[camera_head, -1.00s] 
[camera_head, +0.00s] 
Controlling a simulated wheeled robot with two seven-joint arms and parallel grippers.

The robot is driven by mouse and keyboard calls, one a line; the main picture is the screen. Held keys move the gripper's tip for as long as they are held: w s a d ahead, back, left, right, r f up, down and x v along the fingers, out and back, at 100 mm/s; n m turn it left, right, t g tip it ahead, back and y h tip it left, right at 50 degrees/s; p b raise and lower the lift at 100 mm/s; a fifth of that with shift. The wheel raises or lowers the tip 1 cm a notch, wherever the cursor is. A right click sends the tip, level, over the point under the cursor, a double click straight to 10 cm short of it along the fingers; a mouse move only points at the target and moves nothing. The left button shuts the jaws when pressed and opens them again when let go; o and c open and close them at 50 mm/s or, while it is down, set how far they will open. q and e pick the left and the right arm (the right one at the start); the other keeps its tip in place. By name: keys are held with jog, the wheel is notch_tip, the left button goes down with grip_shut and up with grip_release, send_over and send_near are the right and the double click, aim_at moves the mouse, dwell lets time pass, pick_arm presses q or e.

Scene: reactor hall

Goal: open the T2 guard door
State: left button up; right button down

= = = = =

• _Your instructions_
Reproduce the whole listing word for word.

• _Written reply_
[camera_head, -1.00s] 
[camera_head, +0.00s] 
Controlling a simulated wheeled robot with two seven-joint arms and parallel grippers.

The robot is driven by mouse and keyboard calls, one a line; the main picture is the screen. Held keys move the gripper's tip for as long as they are held: w s a d ahead, back, left, right, r f up, down and x v along the fingers, out and back, at 100 mm/s; n m turn it left, right, t g tip it ahead, back and y h tip it left, right at 50 degrees/s; p b raise and lower the lift at 100 mm/s; a fifth of that with shift. The wheel raises or lowers the tip 1 cm a notch, wherever the cursor is. A right click sends the tip, level, over the point under the cursor, a double click straight to 10 cm short of it along the fingers; a mouse move only points at the target and moves nothing. The left button shuts the jaws when pressed and opens them again when let go; o and c open and close them at 50 mm/s or, while it is down, set how far they will open. q and e pick the left and the right arm (the right one at the start); the other keeps its tip in place. By name: keys are held with jog, the wheel is notch_tip, the left button goes down with grip_shut and up with grip_release, send_over and send_near are the right and the double click, aim_at moves the mouse, dwell lets time pass, pick_arm presses q or e.

Scene: reactor hall

Goal: open the T2 guard door
State: left button up; right button down

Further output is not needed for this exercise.